Il nous montre ici comment la la sociologie, pourtant évolutionniste, de l’anglais Herbert Spencer, a pu assujettir le darwinisme au libéralisme économique d’où son énorme succès d’hier et (même) d’aujourd’hui aux États-Unis.

Le « darwinisme social » a eu une incidence considérable sur la pensée nord-américaine au tournant du siècle (fin du XIXe siècle, début du XXe), notamment grâce à la médiation des écrits de Spencer, très populaires outre-Atlantique à cette époque. Il va s’établir entre cette version anglo-saxonne du social-darwinisme et le libéralisme économique un rapport d’affinité élective analogue à celui qui relie (selon les travaux de Max Weber) l’éthique protestante à l’esprit du capitalisme. En d’autres termes : à partir de certaines analogies ou « correspondances » structurelles, les deux configurations vont entrer dans un processus actif de convergence et de renforcement réciproque.
Les œuvres de sociologues comme William Graham Sumner, ou d’économistes comme Thomas Nixon Carver, sont caractéristiques de ce complexe discursif, qui va aussi marquer de son empreinte l’eugénisme, le racisme, l’impérialisme et l’idéologie de figures comme John D. Rockefeller et Théodore Roosevelt.
C’est donc une partie de la culture nord-américaine du tournant du siècle, faite d’évolutionnisme positiviste, de culte du progrès, de conservatisme social et de « laisser-faire » économique, qui essaie de trouver dans le darwinisme social une « légitimité scientifique ».

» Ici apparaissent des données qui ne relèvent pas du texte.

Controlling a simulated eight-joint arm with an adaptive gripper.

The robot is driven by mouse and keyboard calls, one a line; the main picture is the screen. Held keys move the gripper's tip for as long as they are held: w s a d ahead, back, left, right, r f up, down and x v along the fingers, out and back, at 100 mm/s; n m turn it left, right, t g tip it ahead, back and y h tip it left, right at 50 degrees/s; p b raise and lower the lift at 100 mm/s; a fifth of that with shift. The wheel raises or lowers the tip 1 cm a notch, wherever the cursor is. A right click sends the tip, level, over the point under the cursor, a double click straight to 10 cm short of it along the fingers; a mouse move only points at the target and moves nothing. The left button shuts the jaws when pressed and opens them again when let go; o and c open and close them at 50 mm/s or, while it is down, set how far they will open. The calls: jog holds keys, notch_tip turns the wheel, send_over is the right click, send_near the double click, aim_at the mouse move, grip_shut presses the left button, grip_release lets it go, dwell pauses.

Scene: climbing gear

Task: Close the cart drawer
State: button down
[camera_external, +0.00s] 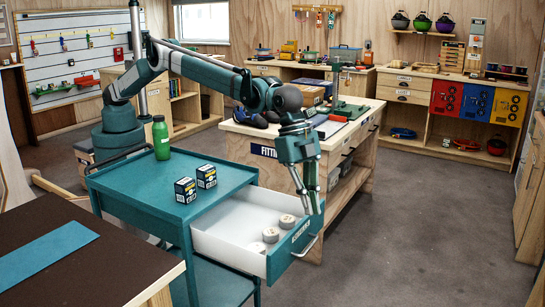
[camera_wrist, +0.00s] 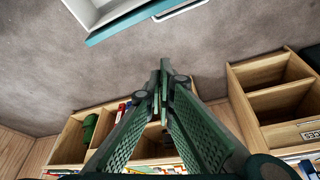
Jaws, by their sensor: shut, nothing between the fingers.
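The teal cart (camera_external: 140,195) stands in the foreground of the external view. Its drawer (camera_external: 225,225) is pulled out to the right, with white inner walls, a teal front and a metal handle (camera_external: 305,246). Several pale round rolls (camera_external: 271,235) lie inside near the front. My gripper (camera_external: 309,207) points down beside the drawer's front end in that view; whether it touches the front I cannot tell. In the wrist view my gripper (camera_wrist: 163,68) is shut and empty. The drawer's front (camera_wrist: 128,22) and handle (camera_wrist: 182,10) show at the top there, apart from the fingertips.
A green bottle (camera_external: 161,138) and two small dark boxes (camera_external: 186,190) stand on the cart top. A wooden workbench (camera_external: 345,165) stands behind the drawer. A dark table (camera_external: 70,265) is at the lower left. The floor (camera_external: 420,230) to the right is clear.

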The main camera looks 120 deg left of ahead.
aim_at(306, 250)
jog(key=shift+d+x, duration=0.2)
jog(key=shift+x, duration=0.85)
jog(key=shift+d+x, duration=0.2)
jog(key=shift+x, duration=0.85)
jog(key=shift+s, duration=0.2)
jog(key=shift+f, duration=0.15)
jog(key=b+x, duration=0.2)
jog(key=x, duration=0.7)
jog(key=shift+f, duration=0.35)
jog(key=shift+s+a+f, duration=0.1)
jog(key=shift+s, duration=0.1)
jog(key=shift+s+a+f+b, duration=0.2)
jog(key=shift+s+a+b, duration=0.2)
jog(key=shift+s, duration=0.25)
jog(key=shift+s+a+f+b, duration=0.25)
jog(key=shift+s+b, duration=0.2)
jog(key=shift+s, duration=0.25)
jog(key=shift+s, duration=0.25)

Comment s’est établi ce rapport d’affinité élective entre le libéralisme économico-social étatsunien et le darwinisme social ?
Le concept d’« affinité élective » a une curieuse histoire : d’origine alchimique, il désignait la disposition des corps à s’unir à partir d’une analogie visible ou occulte. Goethe, directement inspiré par les travaux du chimiste suédois Torbern Olof Bergman (auteur du Traité des affinités chimiques ou attractions électives, 1788), va publier en 1809 son roman Die Wahlverwandtschaften (Les Affinités électives), qui transpose le concept dans le domaine des rapports effectifs entre les âmes humaines. C’est à partir de ce moment que le terme va trouver sa place dans la culture allemande, jusqu’à ce que Max Weber, au début du XXe siècle, l’utilise dans ses travaux sociologiques.
Max Weber n’a rien écrit sur les implications méthodologiques de ce concept. Or, il me semble qu’il peut devenir un outil très important pour comprendre comment, à partir de certaines analogies ou « correspondances », deux configurations vont entrer dans un processus actif de convergence et de renforcement mutuel. Il ne s’agit pas d’une vague « influence » ou d’une simple « corrélation », mais d’une relation active, dialectique, d’articulation réciproque, favorisée (ou non) par certaines conjonctures historiques et sociales. Cette relation peut conduire à une « symbiose culturelle », ou même, dans certains cas, à la fusion et/ou à la formation d’une configuration nouvelle.
Ainsi appliqué, le concept d’affinité élective peut se révéler utile pour rendre compte, par exemple, des rapports entre l’éthique chevaleresque et la doctrine de l’Église au Moyen-Âge ; entre la Kabbale et l’alchimie à partir de la Renaissance ; entre le conservatisme traditionaliste et l’esthétique romantique au XIXe siècle : entre la morale kantienne et l’épistémologie positiviste des sciences sociales au cours de cette même période, etc. [1]
Revenons à l’étude de Max Weber sur l’éthique protestante : contrairement à ce que l’on pense souvent, le but de cet ouvrage n’est pas d’opposer une « causalité spiritualiste » au matérialisme historique [2]. Si l’on fait abstraction de quelques paragraphes polémiques, l’axe central de l’analyse wébérienne est la mise en évidence du rapport d’affinité élective entre l’éthique calviniste et l’esprit du capitalisme, à partir de certaines « correspondances ». Il s’agit notamment de la parenté entre l’ascétisme protestant (et son éthique du travail) et la logique de l’accumulation du capital comme fin en soi. Ou bien entre la recherche de la certitudo salutis par l’individu qui espère appartenir aux élus, et la confirmation de cette élection par le succès économique. Comme le souligne Weber, l’objet de son travail, c’est de « rechercher si certaines « affinités électives » (Wahlverwandtschaften) sont perceptibles entre les formes de la croyance rieuse et celles de l’éthique professionnelle » [3].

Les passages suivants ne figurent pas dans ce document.